To enable simple manual placement of the carriage 24 along the guide rail 22, a lever 74 may be coupled to the drive roller 62. The lever 74 may release the drive roller 62 from the guide rail 22 such that the carriage 24 may be moveable along the guide rail 22 when the lever 74 is activated. For example, when an operator is arranging the metal working application 14 prior to commencing the metal working operation, he may depress the lever 74 to position the carriage 24 at an optimal starting position along the guide rail 22.

To add further stability to the guide rail 22 and the carriage 24, the guide rail 22 may include attachment devices 76 to secure the guide rail 22 near the metal working application 14. Such attachment devices 76 may utilize magnets, an adhesive, clamps, or a different attachment method to securely affix and arrange the guide rail 22 around the metal working application 14. The guide rail 22 may include multiple attachment devices 76 along its length, such that the guide rail 22 is securely affixed to the metal working application 14.

FIG. 4 provides a schematic representation of how the positioning system 40 interacts with the controller 44 to operate the motor 46 and drive roller 62 to adjust the location of the carriage 24 and nozzle 26 with respect to the metal working application 14. As previously described, the sensors 42 may detect a parameter of the metal working operation, such as a weld ark, a temperature, component concentration, etc. As the sensor 42 detects the parameter, it may provide an electronic signal to interface/conditioning circuitry 90 of the controller 44, which may condition the signals from the sensors 42. The conditioned signal may then be conveyed to processing circuitry 92, where the data provided by the sensors 42 may be interpreted by the controller 44. Further, the controller 44 may include memory 94 to store the processed signals provided by the sensors 42. The processed signals may be conveyed to driver circuitry 96, which controls operation of the motor 46 and, thus, the drive roller 62. For example, in an embodiment of the positioning system 40 with two sensors 42 disposed equidistantly from the center of the carriage 24, the controller 44 may direct the drive roller 62 to adjust the location of the carriage 24 until both sensors 42 are providing equal magnitude signals to the processing circuitry 92. In an alternative embodiment, having a single sensor 42 located near the nozzle 26, the controller 44 may direct the drive roller 62 to adjust the location of the carriage 24 until the sensor 42 provides a maximum magnitude signal to the processing circuitry 92. The controller 44 may implement closed-loop or open-loop control schemes to adjust the location of the carriage 24 along the guide rail 22.

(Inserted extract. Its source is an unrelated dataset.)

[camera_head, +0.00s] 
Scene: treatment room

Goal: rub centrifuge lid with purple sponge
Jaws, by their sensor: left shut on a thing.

A method 110 of operation of the component extraction system 10 is depicted via flow diagram in FIG. 5. The method 110 includes supplying power to the component extraction system 10, including the positioning system 40, the controller 44, and the motor 46 (block 112). As the metal working operation is performed (block 114), a parameter of the metal working operation is detected by the sensors 42 (block 116). The controller 44 may provide instructions to adjust or maintain the position of the carriage 24 with respect to the metal working application 14 based on signals provided by the sensor(s) 42 (block 118). As the nozzle 26 on the carriage 24 reaches a preferred location, the component extraction system 10 removes any airborne components from the metal working application 14 (block 120) and may convey them to the base unit (or an equivalent setup) for processing.

While only certain features of the disclosure have been illustrated and described herein, many modifications and changes will occur to those skilled in the art. It is, therefore, to be understood that the appended claims are intended to cover all such modifications and changes as fall within the true spirit of the disclosure.

Claims

1. A component extraction system comprising:

an air handling system for drawing airborne components from a metal working application;

an air conduit coupled to the air handling system for conveying the airborne components from the metal working application towards the air handling system;

a nozzle coupled to the air conduit and configured to be disposed adjacent to the metal working application to draw the airborne components into the air conduit;

a guide rail configured to be disposed adjacent to the metal working application; and

a carriage movable along the guide rail and coupled to position the nozzle with respect to the metal working application.

2. The system of claim 1, wherein the guide rail comprises a flexible structure that is deformable for positioning around the metal working application.

3. The system of claim 1, wherein the carriage comprises a roller that guides the carriage along the guide rail.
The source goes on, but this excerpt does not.